Strict Scrutiny
© Chloe Johnston (2012)
For some reason, it’s really
easy to picture them, even from a simple description.
10 small children, dressed in
elaborate American colonial era costumes, sporting enormous white powdered wigs
and holding a pre-revolutionary flag. Their faces are very serious because
someone has told the to be still for a photo. Someone else must have given them
those costumes to wear and lines to learn. That’s what it’s like to be a kid.
Constantly the smallest person in the room and never allowed to eat exactly
what you want and told to put this one, say this, stand there, smile.
Look—you’re in a play now!
It took two executive orders,
one official, one implied, to get them here. In 1942, Franklin D. Roosevelt
signed Executive order 9066 ordering all American of Japanese descent into
internment camps for the duration of the war. It’s been four months since Pearl
Harbor.
But what executive order
demanded that these Japanese American children end up dressed up at Abigail
Adams and Thomas Jefferson?
The American concentration
camps. That’s what the Japanese man said to the Jewish girl over Nepalese food.
Well, he’s part-Japanese, and I’m only half Jewish, but he’s studying the
language pretty seriously and me, I’ve been known to light a Hannukah candle on
occasion, and we would have both ended up in camps if we’d had the misfortune
to be born in the wrong place at the wrong time. I spend a fair amount of time
around people who are much better schooled in history and oppression than I am,
so I’ve learned to keep my mouth shut in key moments. Still, I shudder when he
uses the word.
But what else to call them? A group of people defined by race, forcibly concentrated in government-run camps.
But what else to call them? A group of people defined by race, forcibly concentrated in government-run camps.
There’s a quietness around
certain stories. Shouts are left empty and words don’t quite fit the page.

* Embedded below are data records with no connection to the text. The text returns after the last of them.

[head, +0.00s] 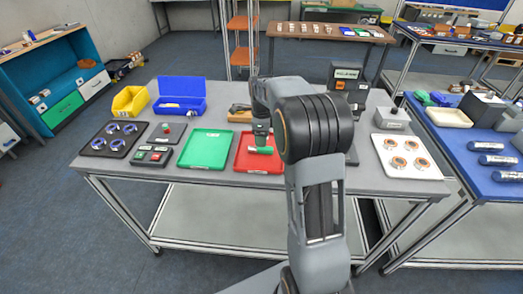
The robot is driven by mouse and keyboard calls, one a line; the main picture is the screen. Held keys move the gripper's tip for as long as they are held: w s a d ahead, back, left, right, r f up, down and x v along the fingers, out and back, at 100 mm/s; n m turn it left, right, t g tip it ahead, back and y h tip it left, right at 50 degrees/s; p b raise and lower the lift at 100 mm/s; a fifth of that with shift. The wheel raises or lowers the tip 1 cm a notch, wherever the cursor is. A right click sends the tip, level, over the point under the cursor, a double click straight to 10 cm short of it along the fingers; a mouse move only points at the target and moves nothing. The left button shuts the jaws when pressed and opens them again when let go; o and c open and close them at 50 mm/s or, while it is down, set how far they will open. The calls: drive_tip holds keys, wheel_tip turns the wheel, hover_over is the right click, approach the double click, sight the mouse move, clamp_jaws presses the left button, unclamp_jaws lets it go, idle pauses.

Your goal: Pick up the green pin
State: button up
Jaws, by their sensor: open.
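The green pin (260,150) is a short green cylinder lying on its side. It appears over the red tray (271,168); whether it rests on the tray cannot be told for certain. My gripper (261,143) points down directly above and at the pin. Its fingers are small and dark here, and I cannot tell whether they straddle or touch the pin. My arm hides the right part of the red tray.
A green tray (205,148) lies left of the red one. Further left are button boxes (152,155), a black tray of blue rings (99,146), and yellow (129,101) and blue (180,92) bins. A white tray (408,172) stands right.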

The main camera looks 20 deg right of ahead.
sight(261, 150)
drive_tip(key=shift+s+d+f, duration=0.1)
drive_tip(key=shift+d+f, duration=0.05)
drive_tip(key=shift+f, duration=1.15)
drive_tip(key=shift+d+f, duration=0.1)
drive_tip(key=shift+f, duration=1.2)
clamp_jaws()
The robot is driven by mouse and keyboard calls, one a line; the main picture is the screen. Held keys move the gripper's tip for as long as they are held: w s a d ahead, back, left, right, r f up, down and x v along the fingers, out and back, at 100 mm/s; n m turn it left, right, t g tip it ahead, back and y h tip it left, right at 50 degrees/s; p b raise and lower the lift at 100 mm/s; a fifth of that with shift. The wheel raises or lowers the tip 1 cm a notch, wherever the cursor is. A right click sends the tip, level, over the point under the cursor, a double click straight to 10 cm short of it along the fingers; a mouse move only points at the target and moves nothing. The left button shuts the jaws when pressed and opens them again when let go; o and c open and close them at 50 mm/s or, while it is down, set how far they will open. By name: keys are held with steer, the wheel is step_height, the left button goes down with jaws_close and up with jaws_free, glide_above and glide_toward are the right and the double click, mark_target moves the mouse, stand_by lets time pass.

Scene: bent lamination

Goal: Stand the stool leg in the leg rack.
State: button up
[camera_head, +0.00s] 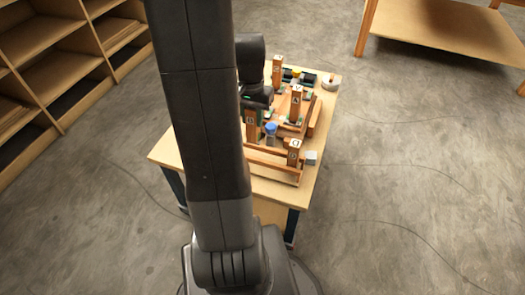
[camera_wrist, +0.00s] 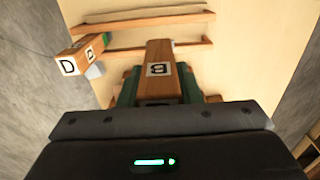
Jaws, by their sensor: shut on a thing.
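My gripper (camera_wrist: 158,88) is shut on a square wooden stool leg (camera_wrist: 160,58), with a green finger on each side of it. The leg's face has a white label with a dark letter, perhaps B. In the head view the held leg (camera_head: 250,128) hangs below my dark wrist, partly hidden by my arm. The leg rack (camera_wrist: 140,50) is a pair of wooden rails on the table, beyond the held leg in the wrist view. In the head view the rack (camera_head: 272,172) is at the table's near side. Another leg marked D (camera_wrist: 82,54) stands at one end of it.
Other lettered posts (camera_head: 296,101) stand among fixtures at the table's back. A blue-topped item (camera_head: 270,130) and a small grey block (camera_head: 310,157) are near the rack. A round white item (camera_head: 331,83) sits at the back right corner. Shelves (camera_head: 45,45) are at the left.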

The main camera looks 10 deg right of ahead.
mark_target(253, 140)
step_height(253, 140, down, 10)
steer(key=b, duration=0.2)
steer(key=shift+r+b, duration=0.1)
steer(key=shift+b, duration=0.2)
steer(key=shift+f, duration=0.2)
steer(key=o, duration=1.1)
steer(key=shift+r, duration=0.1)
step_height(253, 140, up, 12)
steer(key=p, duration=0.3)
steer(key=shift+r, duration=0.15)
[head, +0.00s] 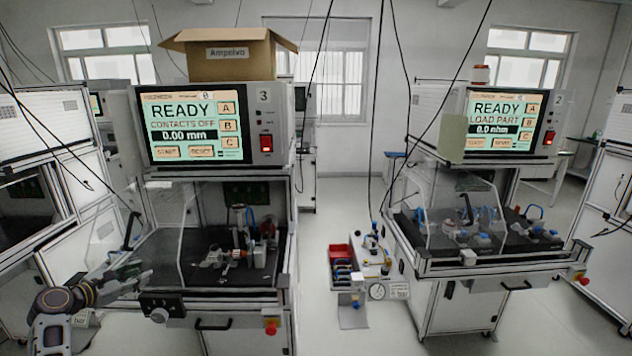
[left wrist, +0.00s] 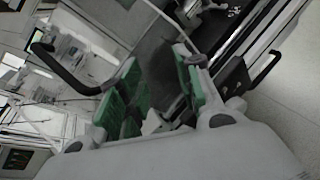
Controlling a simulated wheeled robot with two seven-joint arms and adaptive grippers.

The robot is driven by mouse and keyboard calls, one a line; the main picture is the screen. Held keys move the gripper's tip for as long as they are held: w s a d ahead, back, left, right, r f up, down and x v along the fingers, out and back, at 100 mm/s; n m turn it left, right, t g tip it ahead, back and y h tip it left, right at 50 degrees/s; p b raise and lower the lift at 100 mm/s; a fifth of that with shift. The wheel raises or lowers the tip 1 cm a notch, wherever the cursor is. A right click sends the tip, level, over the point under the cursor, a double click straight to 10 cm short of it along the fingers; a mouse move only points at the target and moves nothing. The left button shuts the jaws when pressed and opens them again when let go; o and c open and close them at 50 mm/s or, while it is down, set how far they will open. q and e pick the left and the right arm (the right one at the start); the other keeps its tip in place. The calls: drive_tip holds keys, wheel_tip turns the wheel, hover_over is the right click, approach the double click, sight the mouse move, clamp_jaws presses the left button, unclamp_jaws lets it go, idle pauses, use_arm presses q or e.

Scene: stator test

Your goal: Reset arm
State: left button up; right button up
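My left gripper (head: 138,276) is at the lower left in the head view, beside the front left corner of test station 3 (head: 215,297). In the left wrist view its two fingers with green pads (left wrist: 160,85) stand apart, with a dark surface showing between them. I see nothing held. The station's screen (head: 188,125) reads READY, CONTACTS OFF and 0.00 mm. Its clear cover (head: 160,250) has a black bent handle (head: 131,231), and a similar black bar shows in the left wrist view (left wrist: 62,68). My right gripper is in neither view.
A cardboard box (head: 229,58) sits on top of station 3. Station 2 (head: 480,262) stands at the right, its screen reading LOAD PART. A small stand with a red bin (head: 341,254) is between them. Dark cables hang down.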

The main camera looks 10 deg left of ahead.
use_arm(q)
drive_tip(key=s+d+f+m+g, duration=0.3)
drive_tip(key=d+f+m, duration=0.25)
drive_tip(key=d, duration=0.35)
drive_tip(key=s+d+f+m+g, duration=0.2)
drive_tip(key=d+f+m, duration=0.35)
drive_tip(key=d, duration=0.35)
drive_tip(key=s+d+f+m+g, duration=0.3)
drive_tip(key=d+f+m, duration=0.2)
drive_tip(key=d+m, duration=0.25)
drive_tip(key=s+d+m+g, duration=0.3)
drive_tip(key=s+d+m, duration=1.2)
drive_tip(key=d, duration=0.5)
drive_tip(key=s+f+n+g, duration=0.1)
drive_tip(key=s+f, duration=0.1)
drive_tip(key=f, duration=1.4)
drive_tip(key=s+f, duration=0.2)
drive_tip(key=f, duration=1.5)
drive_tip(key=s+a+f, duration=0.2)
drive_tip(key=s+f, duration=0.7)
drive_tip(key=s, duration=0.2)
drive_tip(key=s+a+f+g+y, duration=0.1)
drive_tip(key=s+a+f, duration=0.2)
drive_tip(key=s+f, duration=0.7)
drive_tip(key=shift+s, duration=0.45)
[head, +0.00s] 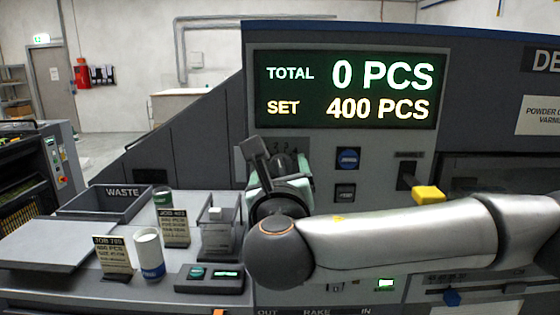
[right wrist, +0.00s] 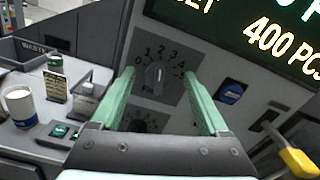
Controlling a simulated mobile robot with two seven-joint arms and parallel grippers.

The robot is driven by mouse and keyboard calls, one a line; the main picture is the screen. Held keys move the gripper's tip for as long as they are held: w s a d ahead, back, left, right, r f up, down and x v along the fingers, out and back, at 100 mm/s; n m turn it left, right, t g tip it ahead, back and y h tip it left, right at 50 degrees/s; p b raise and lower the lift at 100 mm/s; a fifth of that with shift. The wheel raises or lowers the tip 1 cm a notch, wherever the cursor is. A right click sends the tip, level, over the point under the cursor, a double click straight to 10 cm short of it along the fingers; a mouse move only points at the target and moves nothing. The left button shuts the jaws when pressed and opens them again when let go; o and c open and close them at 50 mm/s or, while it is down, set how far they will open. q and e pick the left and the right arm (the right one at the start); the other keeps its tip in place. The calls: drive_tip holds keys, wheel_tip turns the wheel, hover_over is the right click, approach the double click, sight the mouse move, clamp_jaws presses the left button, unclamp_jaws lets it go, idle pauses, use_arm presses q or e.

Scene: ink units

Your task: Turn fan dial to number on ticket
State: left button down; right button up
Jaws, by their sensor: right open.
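In the right wrist view a round grey dial (right wrist: 156,74) with a raised grip sits on a dark plate numbered from 0 upward. Its pale mark points roughly up, near 2 and 3; the exact setting is unclear. A second dial (right wrist: 146,122) lies lower, partly hidden by my gripper. My right gripper (right wrist: 163,92) is open, its green fingers either side of the upper dial in view, apparently not touching it. In the head view the right gripper (head: 266,165) hides most of the dials. Two job tickets (head: 113,257) (head: 174,227) stand on the counter; their small print is unclear.
A display (head: 345,88) reads total 0 PCS, set 400 PCS. A blue button (head: 348,158) and a yellow-topped lever (head: 428,193) are right of the dials. The counter holds a white and blue cup (head: 149,254), clear box (head: 219,232) and waste tray (head: 104,203).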

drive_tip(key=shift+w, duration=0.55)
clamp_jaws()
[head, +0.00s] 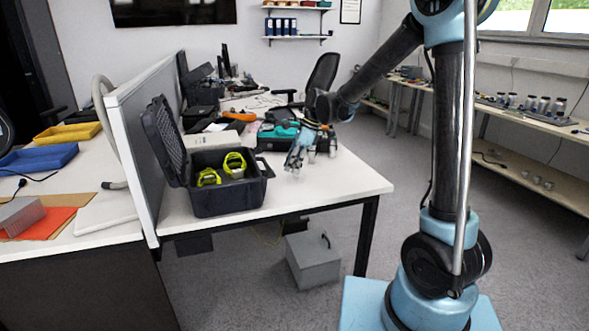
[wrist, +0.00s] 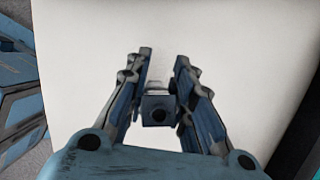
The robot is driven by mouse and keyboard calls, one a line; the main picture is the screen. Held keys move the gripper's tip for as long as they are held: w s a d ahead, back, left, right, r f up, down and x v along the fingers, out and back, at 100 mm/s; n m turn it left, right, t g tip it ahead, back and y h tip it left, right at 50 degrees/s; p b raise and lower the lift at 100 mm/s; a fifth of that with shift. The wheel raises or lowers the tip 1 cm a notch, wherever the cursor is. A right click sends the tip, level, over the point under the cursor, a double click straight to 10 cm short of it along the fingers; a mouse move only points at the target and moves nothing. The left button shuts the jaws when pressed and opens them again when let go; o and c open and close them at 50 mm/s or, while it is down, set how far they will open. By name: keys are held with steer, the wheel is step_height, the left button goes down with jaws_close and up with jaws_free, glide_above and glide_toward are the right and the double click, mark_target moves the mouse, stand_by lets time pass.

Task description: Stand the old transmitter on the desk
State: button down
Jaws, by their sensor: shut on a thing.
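My gripper (head: 294,166) is over the near right part of the white desk (head: 345,180), pointing down. In the wrist view, my gripper (wrist: 161,70) is shut on a small blue-grey block (wrist: 157,110) with a dark round spot and a paler end. This appears to be the old transmitter. It sits between the fingers, with the white desk top (wrist: 230,40) behind it. In the head view the held thing is too small and covered to make out clearly. I cannot tell whether it touches the desk.
An open black case (head: 225,195) with yellow-green items stands left of my gripper. A dark case with teal contents (head: 277,132) lies behind it. A grey divider (head: 150,130) borders the desk's left. The desk's near right corner is clear. A grey box (head: 313,262) is on the floor.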

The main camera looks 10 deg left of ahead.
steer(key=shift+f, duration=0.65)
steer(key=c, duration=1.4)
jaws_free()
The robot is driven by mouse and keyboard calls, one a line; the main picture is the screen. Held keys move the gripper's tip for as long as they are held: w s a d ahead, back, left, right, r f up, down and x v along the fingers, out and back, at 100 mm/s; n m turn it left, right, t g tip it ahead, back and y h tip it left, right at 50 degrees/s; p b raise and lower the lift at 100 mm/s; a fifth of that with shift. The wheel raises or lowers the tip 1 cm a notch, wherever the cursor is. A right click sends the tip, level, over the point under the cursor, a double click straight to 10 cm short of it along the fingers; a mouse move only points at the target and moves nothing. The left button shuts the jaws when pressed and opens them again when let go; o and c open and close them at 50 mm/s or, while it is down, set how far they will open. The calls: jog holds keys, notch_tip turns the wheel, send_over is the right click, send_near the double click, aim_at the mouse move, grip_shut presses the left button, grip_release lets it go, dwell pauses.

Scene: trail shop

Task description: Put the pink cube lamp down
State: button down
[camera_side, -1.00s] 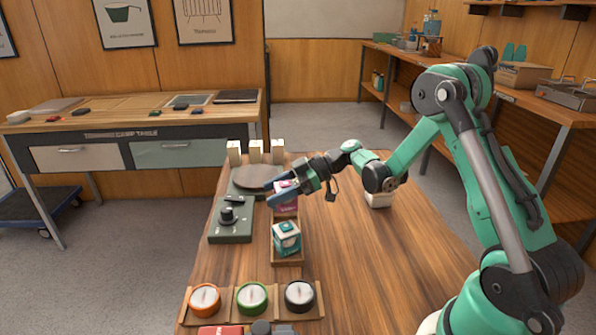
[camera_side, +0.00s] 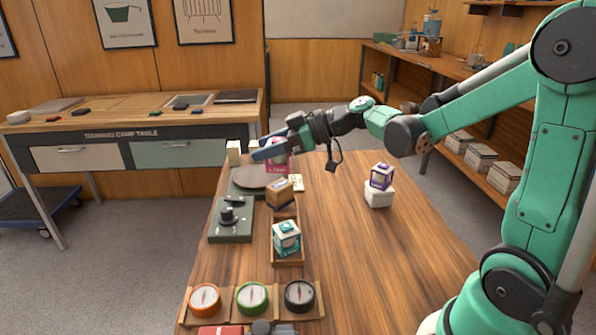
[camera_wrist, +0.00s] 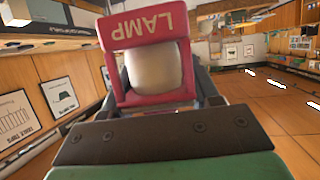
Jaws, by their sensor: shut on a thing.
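The pink cube lamp (camera_side: 278,167) is held by my gripper (camera_side: 270,150) in the side view, over the far end of the wooden table. In the wrist view the lamp (camera_wrist: 148,27) shows a pink frame around a whitish inner body, its word LAMP upside down. It sits between the fingers (camera_wrist: 155,95), which are shut on it. The fingers hide part of the lamp in the side view. Whether its underside touches anything cannot be told.
A teal cube (camera_side: 287,238) and an orange-brown cube (camera_side: 280,193) are at the narrow wooden tray (camera_side: 290,262). A purple cube (camera_side: 381,175) sits on a white box (camera_side: 378,195). A dark round plate (camera_side: 250,177), a green stove-like unit (camera_side: 230,225) and a cream block (camera_side: 234,153) stand left. The table's right side is mostly clear.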

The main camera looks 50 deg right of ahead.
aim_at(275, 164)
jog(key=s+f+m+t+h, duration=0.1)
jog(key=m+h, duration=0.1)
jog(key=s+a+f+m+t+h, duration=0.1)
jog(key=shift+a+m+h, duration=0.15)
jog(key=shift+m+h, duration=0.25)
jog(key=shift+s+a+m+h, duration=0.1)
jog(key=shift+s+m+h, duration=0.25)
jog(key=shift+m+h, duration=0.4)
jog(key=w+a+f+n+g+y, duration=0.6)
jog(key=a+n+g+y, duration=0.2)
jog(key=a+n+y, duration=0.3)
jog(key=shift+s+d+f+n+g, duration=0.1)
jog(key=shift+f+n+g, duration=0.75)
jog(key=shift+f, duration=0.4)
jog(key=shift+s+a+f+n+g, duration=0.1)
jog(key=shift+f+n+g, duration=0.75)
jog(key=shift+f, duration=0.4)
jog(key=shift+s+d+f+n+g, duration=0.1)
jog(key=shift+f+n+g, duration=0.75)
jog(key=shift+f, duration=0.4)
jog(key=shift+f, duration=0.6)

There are stories and pictures that fall into the dustbin of history. But these
pictures are hidden under the papers in the false bottom of the locked drawer
of history.
Fred Korematsu challenged
Executive Order 9066 by refusing to report to a camp. The case goes to the
Supreme Court, where it is upheld by the principle of strict scrutiny. The
order is deemed constitutional because it protects America’s interests.
And these kids. Someone put
them in those wigs and handed them that flag and said smile. Someone said to
them show them who you are, maybe not who you look like, but who you are, which
history is yours and which flag is yours. And the people who did that were the
people who wrote the rules but the people who were told where to be. Who were
handed the metaphoric wig and flag and told to smile and perform a part of
something that were also being told they could never be.
It would be another 40 years
before the government releases documents that reveal that at the time of the
order, most experts believed none of the internees posed a real threat. Locked
drawers of history are never unlocked in time.